12. Compliance with Export Regulations.
Licensee has or shall obtain in a timely manner all necessary or appropriate licenses, permits or other governmental authorizations or approvals; shall indemnify and hold LSI harmless from, and bear all expense of, complying with all foreign or domestic laws, regulations or requirements pertaining to the importation, exportation, or use of the technology to be developed or provided herein. Licensee shall not directly or indirectly export or re-export (including by transmission) any regulated technology to any country to which such activity is restricted by U.S. regulation or statute, without the prior written consent, if required, of the Bureau of Export Administration of the U.S. Department of Commerce.

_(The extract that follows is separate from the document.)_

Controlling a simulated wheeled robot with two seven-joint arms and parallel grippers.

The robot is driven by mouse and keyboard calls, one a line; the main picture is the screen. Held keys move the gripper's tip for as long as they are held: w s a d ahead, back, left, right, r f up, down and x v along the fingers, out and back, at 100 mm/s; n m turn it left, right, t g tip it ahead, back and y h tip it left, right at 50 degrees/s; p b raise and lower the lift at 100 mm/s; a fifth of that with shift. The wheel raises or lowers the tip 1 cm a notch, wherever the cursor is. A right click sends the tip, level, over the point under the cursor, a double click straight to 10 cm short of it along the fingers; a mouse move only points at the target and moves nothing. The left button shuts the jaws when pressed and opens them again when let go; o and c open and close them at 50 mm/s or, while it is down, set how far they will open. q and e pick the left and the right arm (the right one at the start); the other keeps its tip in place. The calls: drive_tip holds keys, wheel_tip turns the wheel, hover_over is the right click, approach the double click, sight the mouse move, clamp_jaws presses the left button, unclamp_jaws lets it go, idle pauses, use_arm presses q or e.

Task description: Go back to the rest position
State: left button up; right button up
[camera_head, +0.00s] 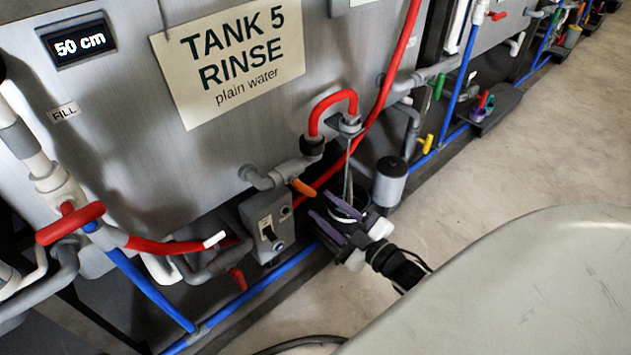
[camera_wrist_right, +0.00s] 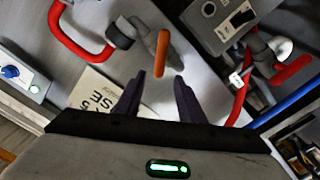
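My right gripper (camera_head: 307,201) is in front of tank 5, low down, reaching in from the lower right. Its two dark purple fingers are apart and nothing shows held between them. In the right wrist view the open fingers (camera_wrist_right: 158,80) point at an orange valve lever (camera_wrist_right: 162,50), which lies just beyond the gap between the tips. The same orange lever (camera_head: 303,187) is beside the fingertips in the head view. I cannot tell whether they touch. My left gripper is in neither view.
Tank 5 (camera_head: 120,105) carries a rinse sign (camera_head: 235,55) and a 50 cm display (camera_head: 78,44). A red hose (camera_head: 330,101), a switch box (camera_head: 268,228), a grey cylinder (camera_head: 389,183) and blue pipes (camera_head: 150,288) crowd around the gripper. Bare floor (camera_head: 520,150) lies to the right.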

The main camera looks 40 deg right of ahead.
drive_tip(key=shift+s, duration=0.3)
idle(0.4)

This
provision and the assurances made herein shall survive termination of this Agreement.
a. Entire Agreement. Licensee acknowledges and agrees it has read this Agreement, understands it, and agrees to be bound by its terms and conditions. Licensee further agrees that this is the complete and exclusive statement of the Agreement between the parties relating to the subject matter hereof, and supersedes any prior proposals by LSI or agreements between the parties, oral and written, relating to the subject matter of this Agreement.
b. Force Majeure. Dates or times by which either party is required to perform any particular obligations under this Agreement or the Order Form shall be postponed automatically to the extent that either party is prevented from meeting them by causes beyond its reasonable control.
c. Non-Waiver. The waiver or failure of either party to this Agreement to exercise in any respect any right provided for herein shall not be deemed a waiver of any further right hereunder.